# TASK TO COMPLETE:
Scan the listing that follows and report how many lines contain "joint". Write the number alone.
>> Start
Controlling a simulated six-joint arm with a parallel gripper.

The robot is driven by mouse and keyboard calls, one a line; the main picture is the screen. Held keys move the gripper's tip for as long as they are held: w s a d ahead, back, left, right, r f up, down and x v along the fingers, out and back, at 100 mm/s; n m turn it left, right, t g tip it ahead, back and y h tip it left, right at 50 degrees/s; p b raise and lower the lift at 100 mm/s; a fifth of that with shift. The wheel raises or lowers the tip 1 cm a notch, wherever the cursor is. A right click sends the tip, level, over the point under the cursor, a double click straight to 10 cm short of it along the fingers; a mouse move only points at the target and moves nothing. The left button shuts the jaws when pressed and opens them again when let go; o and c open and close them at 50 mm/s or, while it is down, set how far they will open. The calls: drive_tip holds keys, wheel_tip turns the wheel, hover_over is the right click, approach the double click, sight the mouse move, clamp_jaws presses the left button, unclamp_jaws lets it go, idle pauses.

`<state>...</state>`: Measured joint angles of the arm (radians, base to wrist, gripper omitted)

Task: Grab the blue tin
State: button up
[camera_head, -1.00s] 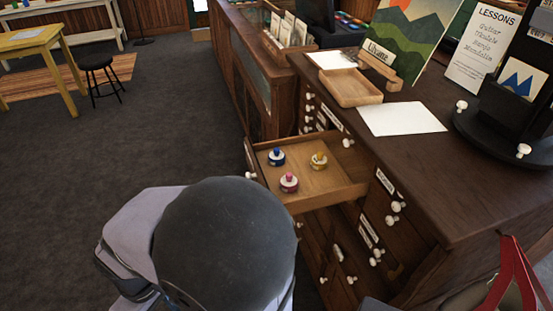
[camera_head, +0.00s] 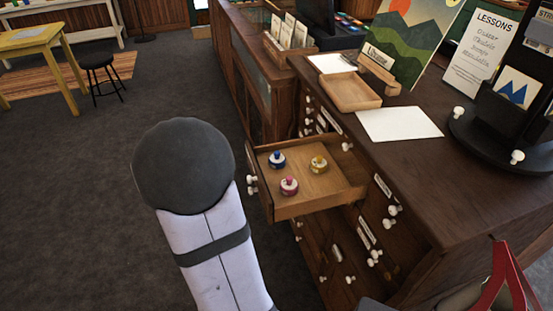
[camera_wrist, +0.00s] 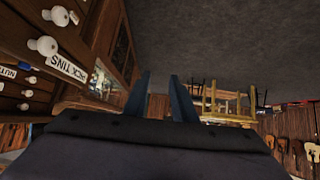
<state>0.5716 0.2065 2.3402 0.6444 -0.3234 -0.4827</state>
>> End
# THE RESULT:
2